WRITTEN EXERCISE: Give back, exactly as it appears, the run of lines opening with the one containing "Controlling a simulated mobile" and closing with the one containing "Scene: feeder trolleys". Nothing outside that run should appear.

Extracted records
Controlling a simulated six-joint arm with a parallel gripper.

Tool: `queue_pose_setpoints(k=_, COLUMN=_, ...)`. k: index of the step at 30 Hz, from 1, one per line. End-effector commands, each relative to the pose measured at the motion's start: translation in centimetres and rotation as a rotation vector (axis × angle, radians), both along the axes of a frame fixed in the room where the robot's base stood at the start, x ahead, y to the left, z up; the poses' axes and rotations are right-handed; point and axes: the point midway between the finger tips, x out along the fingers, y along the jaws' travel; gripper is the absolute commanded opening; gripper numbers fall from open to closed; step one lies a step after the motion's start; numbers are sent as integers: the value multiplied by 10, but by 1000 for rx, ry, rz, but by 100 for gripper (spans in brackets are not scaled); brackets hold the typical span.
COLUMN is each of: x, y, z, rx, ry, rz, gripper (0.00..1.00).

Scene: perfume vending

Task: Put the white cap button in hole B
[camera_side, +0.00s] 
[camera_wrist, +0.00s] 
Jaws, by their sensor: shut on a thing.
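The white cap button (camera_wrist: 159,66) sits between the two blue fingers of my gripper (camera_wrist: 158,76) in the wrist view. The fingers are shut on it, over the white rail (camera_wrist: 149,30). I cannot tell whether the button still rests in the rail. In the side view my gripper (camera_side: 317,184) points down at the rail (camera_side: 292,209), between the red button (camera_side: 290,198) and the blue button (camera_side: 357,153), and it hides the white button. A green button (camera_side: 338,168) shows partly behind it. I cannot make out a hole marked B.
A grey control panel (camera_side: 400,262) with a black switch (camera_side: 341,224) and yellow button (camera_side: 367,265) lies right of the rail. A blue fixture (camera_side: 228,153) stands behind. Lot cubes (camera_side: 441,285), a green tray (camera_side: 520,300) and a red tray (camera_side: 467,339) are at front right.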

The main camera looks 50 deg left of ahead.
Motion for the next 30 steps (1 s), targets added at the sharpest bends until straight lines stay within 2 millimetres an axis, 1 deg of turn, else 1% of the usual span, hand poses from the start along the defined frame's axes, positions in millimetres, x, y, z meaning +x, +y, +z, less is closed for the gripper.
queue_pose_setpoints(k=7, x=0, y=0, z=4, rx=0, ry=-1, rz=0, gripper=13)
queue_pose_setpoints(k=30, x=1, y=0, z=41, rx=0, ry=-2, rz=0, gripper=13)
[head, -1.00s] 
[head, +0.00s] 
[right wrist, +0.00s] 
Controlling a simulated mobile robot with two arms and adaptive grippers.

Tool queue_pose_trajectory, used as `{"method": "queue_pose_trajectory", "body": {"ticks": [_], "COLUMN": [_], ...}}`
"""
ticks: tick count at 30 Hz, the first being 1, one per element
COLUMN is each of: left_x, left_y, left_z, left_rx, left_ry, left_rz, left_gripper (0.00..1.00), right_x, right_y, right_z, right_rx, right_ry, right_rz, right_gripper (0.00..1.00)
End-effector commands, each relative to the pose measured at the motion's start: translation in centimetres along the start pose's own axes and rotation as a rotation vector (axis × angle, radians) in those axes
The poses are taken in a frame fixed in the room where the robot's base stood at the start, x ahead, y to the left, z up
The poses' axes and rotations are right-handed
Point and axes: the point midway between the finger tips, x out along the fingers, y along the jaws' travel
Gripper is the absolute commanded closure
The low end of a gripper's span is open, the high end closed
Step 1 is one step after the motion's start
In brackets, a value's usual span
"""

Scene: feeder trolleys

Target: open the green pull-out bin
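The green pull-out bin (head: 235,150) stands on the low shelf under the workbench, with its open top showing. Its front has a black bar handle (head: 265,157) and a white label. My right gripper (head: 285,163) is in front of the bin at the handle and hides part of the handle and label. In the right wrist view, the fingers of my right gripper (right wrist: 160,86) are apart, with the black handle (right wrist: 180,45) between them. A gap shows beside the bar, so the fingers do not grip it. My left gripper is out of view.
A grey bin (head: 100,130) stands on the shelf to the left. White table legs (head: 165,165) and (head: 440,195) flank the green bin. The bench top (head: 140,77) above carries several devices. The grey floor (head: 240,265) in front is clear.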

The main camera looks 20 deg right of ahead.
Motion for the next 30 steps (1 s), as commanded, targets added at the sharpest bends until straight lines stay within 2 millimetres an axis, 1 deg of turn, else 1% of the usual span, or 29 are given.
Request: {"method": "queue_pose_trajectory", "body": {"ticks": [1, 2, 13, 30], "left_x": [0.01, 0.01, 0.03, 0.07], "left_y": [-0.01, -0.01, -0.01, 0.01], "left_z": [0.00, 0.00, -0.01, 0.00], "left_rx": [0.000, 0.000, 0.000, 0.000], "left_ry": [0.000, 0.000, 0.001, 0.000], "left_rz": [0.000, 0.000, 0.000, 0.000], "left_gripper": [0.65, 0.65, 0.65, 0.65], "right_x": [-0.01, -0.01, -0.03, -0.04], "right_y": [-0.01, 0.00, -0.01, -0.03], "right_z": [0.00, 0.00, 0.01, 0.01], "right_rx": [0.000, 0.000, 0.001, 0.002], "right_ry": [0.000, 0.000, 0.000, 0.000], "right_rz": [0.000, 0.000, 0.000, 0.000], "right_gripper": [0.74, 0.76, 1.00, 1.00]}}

RESULT OF THIS EXERCISE:
Controlling a simulated mobile robot with two arms and adaptive grippers.

Tool queue_pose_trajectory, used as `{"method": "queue_pose_trajectory", "body": {"ticks": [_], "COLUMN": [_], ...}}`
"""
ticks: tick count at 30 Hz, the first being 1, one per element
COLUMN is each of: left_x, left_y, left_z, left_rx, left_ry, left_rz, left_gripper (0.00..1.00), right_x, right_y, right_z, right_rx, right_ry, right_rz, right_gripper (0.00..1.00)
End-effector commands, each relative to the pose measured at the motion's start: translation in centimetres along the start pose's own axes and rotation as a rotation vector (axis × angle, radians) in those axes
The poses are taken in a frame fixed in the room where the robot's base stood at the start, x ahead, y to the left, z up
The poses' axes and rotations are right-handed
Point and axes: the point midway between the finger tips, x out along the fingers, y along the jaws' travel
Gripper is the absolute commanded closure
The low end of a gripper's span is open, the high end closed
Step 1 is one step after the motion's start
In brackets, a value's usual span
"""

Scene: feeder trolleys

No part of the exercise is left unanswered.